Aim of the exercise: Tally the lines that hold the word "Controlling" and reply with that figure only.

Data to process:
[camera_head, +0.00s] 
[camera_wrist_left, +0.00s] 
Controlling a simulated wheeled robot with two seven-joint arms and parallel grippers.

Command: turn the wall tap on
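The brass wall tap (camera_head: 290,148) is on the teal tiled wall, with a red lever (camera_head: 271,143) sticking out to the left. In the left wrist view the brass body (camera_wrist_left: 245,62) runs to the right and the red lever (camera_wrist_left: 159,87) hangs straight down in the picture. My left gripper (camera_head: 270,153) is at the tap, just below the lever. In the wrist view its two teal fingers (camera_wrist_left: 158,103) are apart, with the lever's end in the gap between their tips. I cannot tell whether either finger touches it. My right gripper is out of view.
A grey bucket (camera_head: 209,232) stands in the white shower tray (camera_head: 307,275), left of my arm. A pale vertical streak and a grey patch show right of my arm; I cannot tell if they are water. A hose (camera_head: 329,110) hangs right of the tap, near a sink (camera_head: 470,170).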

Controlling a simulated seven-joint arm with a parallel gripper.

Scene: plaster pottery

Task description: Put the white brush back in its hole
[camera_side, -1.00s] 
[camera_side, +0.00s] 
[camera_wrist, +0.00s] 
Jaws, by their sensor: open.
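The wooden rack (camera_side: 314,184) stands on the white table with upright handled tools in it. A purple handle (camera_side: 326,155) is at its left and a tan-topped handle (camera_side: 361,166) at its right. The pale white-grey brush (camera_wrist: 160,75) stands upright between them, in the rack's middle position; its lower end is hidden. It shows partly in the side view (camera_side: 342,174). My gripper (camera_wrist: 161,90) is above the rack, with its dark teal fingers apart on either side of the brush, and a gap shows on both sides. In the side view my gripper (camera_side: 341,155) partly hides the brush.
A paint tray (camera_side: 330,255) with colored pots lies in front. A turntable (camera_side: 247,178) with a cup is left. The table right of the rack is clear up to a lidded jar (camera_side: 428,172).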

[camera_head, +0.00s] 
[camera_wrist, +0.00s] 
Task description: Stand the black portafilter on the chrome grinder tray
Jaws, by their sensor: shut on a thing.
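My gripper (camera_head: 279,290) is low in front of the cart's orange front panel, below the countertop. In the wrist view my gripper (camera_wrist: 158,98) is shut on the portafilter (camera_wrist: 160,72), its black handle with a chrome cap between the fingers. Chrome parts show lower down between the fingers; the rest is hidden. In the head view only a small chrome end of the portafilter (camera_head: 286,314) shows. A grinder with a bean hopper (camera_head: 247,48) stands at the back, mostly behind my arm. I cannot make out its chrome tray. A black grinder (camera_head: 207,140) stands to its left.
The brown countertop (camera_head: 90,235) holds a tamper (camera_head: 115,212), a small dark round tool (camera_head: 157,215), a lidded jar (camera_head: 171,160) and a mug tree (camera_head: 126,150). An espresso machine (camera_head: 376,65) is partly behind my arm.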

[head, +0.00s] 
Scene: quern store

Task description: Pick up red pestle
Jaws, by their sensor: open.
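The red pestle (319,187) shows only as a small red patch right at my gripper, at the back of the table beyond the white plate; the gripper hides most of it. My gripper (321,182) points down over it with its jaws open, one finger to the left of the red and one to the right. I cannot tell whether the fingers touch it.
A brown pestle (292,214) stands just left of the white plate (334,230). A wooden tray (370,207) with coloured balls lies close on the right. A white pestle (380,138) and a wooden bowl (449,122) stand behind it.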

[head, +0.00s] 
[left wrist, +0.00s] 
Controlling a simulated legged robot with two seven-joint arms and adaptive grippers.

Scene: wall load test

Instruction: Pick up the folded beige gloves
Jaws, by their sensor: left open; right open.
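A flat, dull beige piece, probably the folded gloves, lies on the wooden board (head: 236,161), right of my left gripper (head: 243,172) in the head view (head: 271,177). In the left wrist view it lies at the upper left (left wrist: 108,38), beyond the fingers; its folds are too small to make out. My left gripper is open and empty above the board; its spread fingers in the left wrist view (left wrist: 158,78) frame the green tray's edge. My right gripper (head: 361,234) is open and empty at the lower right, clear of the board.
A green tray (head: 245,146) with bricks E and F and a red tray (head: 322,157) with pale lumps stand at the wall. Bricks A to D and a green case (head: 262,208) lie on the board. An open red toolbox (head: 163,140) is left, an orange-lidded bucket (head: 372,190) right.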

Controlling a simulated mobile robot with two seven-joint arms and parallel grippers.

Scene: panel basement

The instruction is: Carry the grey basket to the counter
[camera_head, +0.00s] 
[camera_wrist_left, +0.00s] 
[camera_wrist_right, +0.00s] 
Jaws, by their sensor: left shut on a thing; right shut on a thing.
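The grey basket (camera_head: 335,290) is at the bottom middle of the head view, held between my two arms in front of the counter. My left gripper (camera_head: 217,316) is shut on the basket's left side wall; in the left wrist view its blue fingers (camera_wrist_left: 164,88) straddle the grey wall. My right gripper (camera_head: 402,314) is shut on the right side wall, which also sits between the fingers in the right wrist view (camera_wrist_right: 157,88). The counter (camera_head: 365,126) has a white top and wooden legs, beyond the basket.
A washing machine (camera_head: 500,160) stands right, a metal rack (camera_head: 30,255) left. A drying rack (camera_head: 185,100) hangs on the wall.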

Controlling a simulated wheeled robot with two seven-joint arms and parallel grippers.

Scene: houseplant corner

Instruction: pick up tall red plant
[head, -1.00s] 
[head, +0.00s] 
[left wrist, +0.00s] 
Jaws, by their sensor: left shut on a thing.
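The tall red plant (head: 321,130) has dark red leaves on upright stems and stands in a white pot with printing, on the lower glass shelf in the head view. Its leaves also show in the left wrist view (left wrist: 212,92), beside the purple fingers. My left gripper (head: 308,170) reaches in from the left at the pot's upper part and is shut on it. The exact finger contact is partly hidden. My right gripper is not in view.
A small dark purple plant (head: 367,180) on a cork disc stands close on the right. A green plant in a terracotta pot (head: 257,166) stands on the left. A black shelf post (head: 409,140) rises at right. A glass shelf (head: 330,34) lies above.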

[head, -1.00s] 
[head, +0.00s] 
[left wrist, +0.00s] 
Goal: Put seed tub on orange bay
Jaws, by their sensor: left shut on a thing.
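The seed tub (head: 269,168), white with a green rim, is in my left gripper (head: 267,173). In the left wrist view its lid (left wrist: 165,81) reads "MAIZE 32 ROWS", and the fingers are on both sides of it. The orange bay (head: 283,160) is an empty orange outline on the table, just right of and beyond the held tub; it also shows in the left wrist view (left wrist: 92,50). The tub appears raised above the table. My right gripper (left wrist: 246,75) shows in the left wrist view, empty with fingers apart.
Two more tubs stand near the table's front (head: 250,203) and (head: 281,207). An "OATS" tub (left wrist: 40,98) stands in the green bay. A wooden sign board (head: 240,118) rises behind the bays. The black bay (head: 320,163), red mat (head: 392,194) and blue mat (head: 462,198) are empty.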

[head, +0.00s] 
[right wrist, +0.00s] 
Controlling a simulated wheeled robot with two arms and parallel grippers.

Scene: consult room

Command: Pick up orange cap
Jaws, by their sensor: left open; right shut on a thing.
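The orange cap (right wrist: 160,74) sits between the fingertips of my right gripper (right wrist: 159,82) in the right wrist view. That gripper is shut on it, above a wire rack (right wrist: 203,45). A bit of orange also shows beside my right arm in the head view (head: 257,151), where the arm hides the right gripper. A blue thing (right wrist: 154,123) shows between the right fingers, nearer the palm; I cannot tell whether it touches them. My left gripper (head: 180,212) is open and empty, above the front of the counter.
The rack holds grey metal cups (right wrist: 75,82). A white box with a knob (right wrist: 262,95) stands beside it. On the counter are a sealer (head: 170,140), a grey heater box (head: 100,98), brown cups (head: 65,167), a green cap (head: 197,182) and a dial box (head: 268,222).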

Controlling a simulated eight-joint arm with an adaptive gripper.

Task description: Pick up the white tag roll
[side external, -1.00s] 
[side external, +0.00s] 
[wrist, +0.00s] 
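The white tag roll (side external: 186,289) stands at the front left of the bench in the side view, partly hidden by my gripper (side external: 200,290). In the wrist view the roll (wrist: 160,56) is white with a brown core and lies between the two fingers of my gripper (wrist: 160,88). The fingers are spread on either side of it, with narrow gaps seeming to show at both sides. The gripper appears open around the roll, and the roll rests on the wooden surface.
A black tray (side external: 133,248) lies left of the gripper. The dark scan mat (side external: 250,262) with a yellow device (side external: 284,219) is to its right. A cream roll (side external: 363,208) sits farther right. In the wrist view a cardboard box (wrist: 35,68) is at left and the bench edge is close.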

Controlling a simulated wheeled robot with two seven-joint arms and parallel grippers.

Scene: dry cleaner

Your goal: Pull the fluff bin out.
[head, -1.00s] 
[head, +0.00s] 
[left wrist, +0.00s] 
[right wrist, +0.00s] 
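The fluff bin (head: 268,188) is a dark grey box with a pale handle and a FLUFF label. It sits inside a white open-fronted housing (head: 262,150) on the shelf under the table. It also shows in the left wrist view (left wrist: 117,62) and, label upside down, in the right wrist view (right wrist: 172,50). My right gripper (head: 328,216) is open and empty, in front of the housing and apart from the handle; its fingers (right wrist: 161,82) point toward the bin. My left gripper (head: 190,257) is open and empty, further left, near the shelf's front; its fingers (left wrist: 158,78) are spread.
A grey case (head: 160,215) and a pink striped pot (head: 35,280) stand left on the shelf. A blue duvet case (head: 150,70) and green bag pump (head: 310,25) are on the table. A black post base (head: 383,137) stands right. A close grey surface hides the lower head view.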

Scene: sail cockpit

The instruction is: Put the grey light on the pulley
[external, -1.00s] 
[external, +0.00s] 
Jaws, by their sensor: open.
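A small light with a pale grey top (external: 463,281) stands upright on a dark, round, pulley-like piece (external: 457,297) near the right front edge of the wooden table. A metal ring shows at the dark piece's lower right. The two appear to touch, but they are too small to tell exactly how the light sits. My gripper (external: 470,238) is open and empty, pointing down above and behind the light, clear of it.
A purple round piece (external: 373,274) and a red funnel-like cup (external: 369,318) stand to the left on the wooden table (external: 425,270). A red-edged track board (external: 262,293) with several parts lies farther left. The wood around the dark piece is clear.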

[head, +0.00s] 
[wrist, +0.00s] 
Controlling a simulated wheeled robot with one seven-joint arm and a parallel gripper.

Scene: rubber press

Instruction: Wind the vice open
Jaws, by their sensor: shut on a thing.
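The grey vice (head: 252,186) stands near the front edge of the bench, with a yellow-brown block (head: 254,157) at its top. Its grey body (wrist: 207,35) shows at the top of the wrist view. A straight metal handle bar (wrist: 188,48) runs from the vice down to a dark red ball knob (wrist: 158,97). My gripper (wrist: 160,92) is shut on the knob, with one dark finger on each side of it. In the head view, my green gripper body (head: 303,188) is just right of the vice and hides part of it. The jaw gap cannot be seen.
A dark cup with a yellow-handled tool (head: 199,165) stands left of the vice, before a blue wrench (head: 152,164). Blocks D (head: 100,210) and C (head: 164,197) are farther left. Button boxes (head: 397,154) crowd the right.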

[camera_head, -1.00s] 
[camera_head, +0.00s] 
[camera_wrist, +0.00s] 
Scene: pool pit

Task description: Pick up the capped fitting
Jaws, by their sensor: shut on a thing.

Correct response: 9